**STORED DATA**.
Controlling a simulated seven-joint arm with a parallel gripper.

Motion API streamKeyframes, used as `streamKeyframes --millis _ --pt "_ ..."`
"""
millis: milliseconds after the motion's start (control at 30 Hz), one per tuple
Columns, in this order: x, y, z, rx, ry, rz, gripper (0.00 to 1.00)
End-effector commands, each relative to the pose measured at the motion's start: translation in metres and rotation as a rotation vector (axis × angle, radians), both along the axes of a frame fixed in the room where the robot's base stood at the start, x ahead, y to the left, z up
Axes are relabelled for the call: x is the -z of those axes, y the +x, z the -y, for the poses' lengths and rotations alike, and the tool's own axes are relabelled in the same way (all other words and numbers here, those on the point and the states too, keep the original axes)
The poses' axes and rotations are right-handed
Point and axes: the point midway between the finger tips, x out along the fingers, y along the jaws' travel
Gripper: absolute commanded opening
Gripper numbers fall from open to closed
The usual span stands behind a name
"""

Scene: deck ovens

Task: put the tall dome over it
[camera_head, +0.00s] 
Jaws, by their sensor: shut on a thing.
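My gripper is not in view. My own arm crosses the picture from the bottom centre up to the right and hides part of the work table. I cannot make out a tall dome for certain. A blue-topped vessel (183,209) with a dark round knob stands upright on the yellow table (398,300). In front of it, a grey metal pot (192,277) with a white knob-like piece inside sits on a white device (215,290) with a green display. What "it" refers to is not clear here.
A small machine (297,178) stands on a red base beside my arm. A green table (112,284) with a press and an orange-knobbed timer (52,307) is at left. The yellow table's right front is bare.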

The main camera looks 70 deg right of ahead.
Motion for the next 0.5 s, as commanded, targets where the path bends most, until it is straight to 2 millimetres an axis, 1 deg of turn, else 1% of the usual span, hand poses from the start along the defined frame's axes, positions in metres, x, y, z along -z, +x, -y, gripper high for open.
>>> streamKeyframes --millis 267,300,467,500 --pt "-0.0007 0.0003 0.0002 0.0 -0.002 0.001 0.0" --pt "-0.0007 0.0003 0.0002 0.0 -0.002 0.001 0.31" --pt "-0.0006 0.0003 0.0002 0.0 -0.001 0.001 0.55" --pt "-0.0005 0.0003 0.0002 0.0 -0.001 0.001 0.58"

**TASK DESCRIPTION**.
Transcribe, word for word, every line from the line with "The usual span stands behind a name" to the line with "[camera_head, +0.00s]", inclusive, and output nothing else.

**WRITTEN ANSWER**.
The usual span stands behind a name
"""

Scene: deck ovens

Task: put the tall dome over it
[camera_head, +0.00s] 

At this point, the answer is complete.